Part 2: Increase quota-backend-bytes to extend the etcd keyspace limit in RKE2
Sometimes the cluster won’t allow compact
or defrag
: all attempts fail because etcd has raised a NOSPACE alarm with no free headroom. The alarm blocks writes, and defrag
still requires some writable space. Temporarily free disk space (e.g., remove old snapshots/logs or expand the volume) or increase quota-backend-bytes
to create headroom, then run compact
followed by defrag
.
For a standalone RKE2 cluster, you can increase the etcd database size by modifying the RKE2 configuration file /etc/rancher/rke2/config.yaml. (This example sets the value to 8,589,934,592 (8 GiB); you can choose a different size as needed.)
etcd-arg:
- "quota-backend-bytes=8589934592"
and restart rke2-server
systemctl restart rke2-server
For a cluster managed by Rancher, go to Rancher, Cluster Management -> select the cluster and edit the YAML ( which you will get from the 3 dots).

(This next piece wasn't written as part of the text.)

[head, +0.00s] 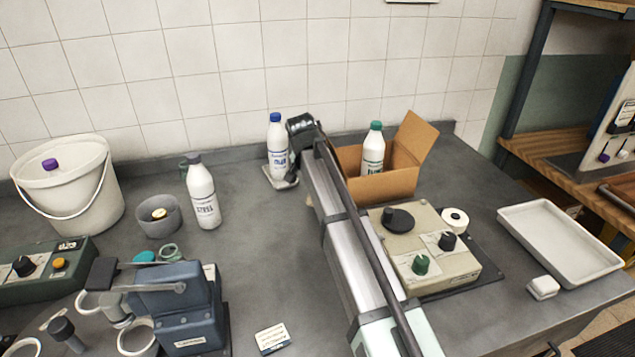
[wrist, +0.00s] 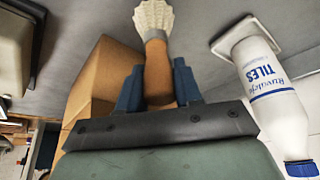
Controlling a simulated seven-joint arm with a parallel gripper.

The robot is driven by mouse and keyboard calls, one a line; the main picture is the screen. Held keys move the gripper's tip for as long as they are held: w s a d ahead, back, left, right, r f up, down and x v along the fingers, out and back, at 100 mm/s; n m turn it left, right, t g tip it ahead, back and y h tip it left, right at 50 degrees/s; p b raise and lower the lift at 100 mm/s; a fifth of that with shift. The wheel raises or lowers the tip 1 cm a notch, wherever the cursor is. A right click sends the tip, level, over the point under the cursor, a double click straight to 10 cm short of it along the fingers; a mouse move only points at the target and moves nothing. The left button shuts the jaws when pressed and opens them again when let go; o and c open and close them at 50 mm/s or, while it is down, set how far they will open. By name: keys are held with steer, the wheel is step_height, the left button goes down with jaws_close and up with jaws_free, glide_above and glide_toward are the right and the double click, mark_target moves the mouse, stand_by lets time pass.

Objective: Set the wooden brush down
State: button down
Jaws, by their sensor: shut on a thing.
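The wooden brush (wrist: 157,70) shows in the wrist view, with a brown wooden handle and pale bristles that fan out at the top of the picture. My gripper (wrist: 158,88) is shut on its handle, one dark blue finger on each side. The bristles lie against the grey counter in the picture; I cannot tell whether they touch it. In the head view the end of my arm is between the blue-capped bottle and the cardboard box, and I cannot make out the brush there.
A white blue-capped bottle (head: 277,150) stands close on the left on a small pale tray (head: 280,182); it also shows in the wrist view (wrist: 268,95). A cardboard box (head: 402,182) holding a green-capped bottle (head: 373,150) is close on the right.

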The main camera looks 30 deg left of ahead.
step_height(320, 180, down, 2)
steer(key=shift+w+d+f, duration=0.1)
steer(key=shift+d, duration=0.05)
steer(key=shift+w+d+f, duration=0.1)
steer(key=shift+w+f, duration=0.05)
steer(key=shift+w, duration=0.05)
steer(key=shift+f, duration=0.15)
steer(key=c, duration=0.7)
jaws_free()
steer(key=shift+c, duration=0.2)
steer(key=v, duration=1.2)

Add quota-backend-bytes under machineSelectorConfig.config.etcd-arg. For example:
machineSelectorConfig:
- config:
etcd-arg: quota-backend-bytes=8589934592
matchLabels:
rke.cattle.io/etcd-role: 'true'
Increasing the etcd database size can help mitigate etcd storage consumption issues and ensure the cluster remains stable and responsive.